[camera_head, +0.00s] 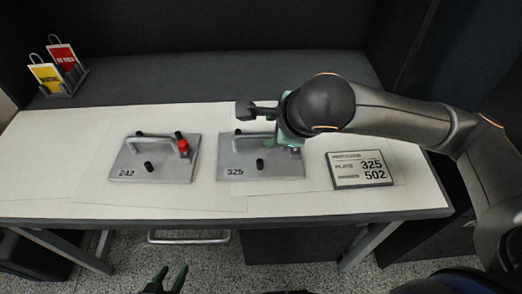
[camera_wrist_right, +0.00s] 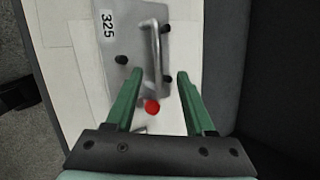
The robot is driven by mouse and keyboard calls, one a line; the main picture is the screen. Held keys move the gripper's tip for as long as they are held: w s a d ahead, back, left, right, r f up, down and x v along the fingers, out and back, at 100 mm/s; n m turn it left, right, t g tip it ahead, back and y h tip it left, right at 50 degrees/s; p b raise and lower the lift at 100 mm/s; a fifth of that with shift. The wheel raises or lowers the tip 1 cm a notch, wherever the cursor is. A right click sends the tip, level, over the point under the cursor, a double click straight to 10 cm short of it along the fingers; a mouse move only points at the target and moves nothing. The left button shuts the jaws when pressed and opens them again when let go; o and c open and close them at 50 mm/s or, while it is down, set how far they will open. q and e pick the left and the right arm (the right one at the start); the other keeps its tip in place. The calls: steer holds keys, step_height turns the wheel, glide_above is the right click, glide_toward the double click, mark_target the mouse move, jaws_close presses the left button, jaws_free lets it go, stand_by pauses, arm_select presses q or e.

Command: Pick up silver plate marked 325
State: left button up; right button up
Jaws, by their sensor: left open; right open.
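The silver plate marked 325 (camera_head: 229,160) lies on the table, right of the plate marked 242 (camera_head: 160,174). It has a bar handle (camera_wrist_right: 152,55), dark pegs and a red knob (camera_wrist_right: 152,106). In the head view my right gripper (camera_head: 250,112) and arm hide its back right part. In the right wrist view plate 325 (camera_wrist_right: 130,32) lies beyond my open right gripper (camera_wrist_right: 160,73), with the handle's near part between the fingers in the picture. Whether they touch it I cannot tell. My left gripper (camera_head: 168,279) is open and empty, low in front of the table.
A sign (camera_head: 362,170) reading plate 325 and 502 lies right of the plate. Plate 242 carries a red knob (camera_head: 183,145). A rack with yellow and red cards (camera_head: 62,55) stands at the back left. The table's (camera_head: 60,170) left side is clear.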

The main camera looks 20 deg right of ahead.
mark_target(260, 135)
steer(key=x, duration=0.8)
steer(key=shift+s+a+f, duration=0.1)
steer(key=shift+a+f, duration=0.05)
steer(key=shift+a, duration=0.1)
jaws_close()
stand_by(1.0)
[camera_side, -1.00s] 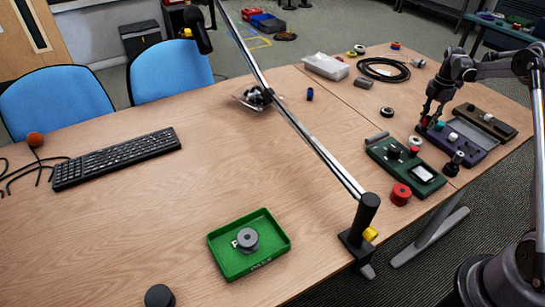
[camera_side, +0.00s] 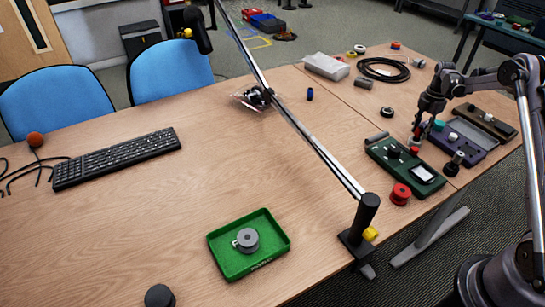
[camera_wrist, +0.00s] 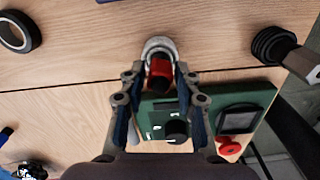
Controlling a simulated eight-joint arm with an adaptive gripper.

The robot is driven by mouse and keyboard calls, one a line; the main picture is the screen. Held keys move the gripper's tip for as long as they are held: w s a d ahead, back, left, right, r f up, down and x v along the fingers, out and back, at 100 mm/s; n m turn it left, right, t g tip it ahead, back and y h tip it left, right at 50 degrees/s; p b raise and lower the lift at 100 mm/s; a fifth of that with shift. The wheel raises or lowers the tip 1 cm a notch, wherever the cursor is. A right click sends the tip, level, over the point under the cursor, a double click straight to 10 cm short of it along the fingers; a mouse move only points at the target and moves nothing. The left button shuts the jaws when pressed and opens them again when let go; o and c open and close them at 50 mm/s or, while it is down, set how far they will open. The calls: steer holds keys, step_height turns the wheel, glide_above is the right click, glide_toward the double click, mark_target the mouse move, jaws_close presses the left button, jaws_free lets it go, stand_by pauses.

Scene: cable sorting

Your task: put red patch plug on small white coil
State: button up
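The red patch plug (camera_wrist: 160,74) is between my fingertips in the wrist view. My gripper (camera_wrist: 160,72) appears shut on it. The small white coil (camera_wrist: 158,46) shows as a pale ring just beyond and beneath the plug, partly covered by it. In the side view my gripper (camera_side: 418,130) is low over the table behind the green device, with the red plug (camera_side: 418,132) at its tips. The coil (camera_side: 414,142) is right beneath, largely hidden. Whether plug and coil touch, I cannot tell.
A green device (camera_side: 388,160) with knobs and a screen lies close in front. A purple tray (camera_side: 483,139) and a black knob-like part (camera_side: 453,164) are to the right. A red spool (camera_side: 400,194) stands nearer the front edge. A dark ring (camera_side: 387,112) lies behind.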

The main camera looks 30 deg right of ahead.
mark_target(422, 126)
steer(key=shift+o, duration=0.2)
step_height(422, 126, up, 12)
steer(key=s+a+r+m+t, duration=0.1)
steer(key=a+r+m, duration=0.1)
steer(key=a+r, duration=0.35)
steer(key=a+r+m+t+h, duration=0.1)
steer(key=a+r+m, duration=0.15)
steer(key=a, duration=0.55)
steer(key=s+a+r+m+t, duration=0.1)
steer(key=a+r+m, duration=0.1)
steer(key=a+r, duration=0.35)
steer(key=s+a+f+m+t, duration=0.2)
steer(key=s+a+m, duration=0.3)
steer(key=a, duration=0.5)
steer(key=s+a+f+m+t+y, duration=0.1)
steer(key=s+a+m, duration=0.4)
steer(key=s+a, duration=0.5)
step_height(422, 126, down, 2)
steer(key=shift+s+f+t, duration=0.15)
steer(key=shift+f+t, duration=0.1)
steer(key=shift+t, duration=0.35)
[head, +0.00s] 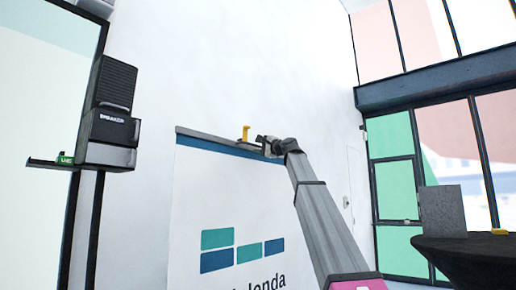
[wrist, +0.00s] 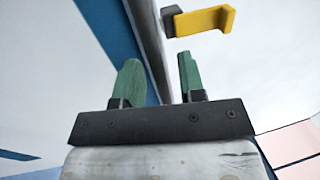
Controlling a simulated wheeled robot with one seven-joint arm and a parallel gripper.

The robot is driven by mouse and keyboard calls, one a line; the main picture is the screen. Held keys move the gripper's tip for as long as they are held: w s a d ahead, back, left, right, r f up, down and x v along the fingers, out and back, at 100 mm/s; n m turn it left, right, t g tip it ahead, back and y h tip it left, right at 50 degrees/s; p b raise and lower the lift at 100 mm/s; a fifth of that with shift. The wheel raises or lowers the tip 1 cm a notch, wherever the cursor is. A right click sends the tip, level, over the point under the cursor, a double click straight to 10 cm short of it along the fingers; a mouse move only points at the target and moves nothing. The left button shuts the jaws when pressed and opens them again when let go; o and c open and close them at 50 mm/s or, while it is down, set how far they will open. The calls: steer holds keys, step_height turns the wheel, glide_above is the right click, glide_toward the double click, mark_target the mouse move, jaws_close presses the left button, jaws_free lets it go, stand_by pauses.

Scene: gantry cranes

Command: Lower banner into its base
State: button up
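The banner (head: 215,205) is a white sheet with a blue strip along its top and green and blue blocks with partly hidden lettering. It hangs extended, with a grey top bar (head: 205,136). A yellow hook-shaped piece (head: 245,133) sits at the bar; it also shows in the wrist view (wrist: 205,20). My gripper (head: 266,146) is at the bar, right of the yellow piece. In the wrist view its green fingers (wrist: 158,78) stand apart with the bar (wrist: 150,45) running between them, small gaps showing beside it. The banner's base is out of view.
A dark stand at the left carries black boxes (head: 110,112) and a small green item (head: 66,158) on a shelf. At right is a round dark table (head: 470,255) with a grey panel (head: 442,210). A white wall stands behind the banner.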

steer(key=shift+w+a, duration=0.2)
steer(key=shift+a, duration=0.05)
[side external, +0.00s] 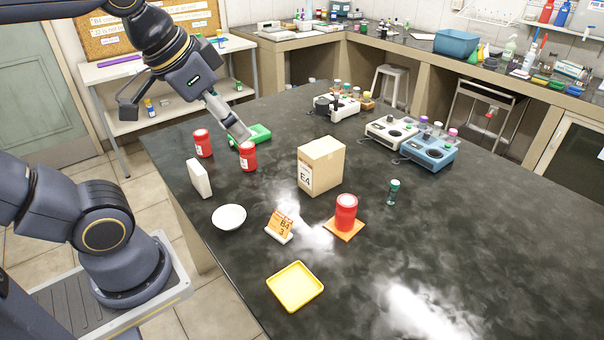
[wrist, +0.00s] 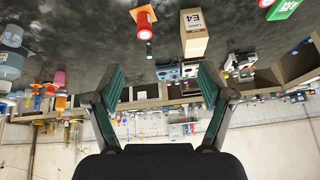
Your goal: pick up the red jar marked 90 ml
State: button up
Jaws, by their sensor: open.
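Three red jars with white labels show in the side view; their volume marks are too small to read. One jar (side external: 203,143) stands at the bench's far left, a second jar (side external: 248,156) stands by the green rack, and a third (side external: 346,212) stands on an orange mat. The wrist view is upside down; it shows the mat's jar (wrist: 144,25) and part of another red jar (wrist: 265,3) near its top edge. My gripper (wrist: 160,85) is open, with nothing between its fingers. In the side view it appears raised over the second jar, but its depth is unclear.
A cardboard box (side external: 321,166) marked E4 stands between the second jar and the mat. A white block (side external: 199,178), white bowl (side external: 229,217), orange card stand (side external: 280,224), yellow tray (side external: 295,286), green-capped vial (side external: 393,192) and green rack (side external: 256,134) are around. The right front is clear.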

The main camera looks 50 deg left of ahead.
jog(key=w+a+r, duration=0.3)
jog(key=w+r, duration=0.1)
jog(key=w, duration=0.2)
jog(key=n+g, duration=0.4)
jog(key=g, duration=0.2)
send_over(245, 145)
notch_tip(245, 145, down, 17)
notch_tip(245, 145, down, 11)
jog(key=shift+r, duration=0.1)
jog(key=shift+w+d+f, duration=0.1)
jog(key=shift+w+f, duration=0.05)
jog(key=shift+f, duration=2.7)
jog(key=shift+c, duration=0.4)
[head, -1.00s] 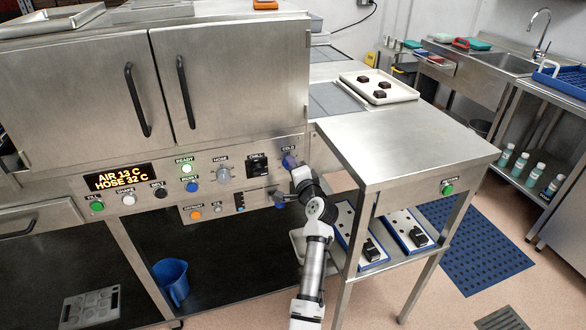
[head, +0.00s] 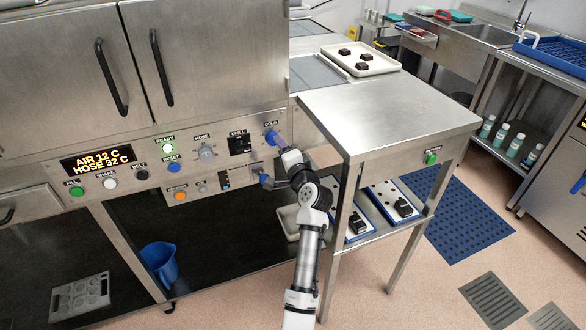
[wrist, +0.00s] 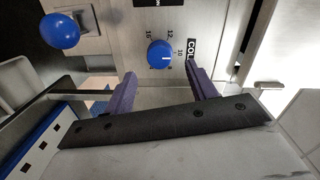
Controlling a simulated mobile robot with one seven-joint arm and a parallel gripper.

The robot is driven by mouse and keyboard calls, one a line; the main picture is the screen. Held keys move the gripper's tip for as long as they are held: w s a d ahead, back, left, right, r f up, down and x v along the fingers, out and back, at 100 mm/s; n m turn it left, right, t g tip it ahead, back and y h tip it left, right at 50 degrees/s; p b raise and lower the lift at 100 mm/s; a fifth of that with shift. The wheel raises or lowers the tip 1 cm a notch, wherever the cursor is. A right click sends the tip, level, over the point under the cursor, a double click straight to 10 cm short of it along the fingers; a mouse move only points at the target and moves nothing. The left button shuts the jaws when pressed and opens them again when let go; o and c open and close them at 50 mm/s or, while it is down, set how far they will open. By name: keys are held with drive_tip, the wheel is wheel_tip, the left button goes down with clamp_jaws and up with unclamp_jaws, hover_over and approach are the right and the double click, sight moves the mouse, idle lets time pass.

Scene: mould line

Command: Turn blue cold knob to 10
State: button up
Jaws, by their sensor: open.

# # #

■ WHAT IS EXPECTED ■
Gather each line of the listing that holds the string "parallel".

■ RESPONSE FOR THIS EXERCISE ■
Controlling a simulated wheeled robot with one seven-joint arm and a parallel gripper.
Controlling a simulated mobile robot with one seven-joint arm and a parallel gripper.

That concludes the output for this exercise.